From a modest seed, counting, an ever growing, enormously complex structure has grown. Branches sprout, expand, branch themselves, but they never break. All the complexity, each new bud, draws its sustenance from the same trunk, and common roots. This map of the infinite, this island in the eternal is humankind’s most amazing creation.

Pythagoras Tree by Murdoc Snook (2009)

This is grand from a cultural perspective, but it is amazingly humbling from a personal one. As a practitioner of math you are constantly aware of the long lineage of great minds that have come before you, each providing a wrung for you to grasp. For the student, the ascent of this mathematical tree is a literal walk through human history. It is a living history that to understand you must participate in. With each new lesson you are confronting and overcoming the challenges of a generation. When I’m studying Euclid, I am quite literally thinking the same thoughts of the ancient Greek geometers. This synchronicity through history, through millennia, binds us together.  It makes personally clear the continuum of human experience, and reminds us of our common position as peers in existence.

The great glory of mathematics is its durative nature; that it is one of humankind’s longest conversations; that it never finishes by answering some questions and taking a bow. – Barry Mazur

A commonly expressed belief about math (traceable to Leibniz, I believe) is that it is a universal language.
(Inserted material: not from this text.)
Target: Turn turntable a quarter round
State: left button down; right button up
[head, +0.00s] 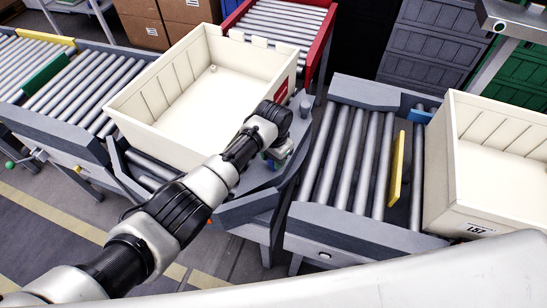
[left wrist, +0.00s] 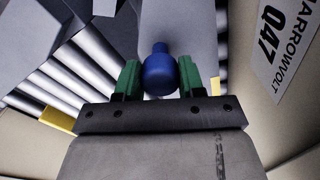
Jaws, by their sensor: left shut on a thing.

This is true, but I believe in a way more subtle than is often intended. The great message of all mathematical statements is the latent one that declares, “I’m conscience.” It is no accident that the man who declared, “I think, therefore I am” also revolutionized geometry, and it is no coincidence that the messages we would send into space via Voyager’s golden records would be coded mathematically. Mathematics is our touchstone and litmus test for consciousness, our vanguard against solipsism when seen in others, our Rosetta stone for the dead, and the great thread that ties us together. That is the burning heart, the vibrant core, of math.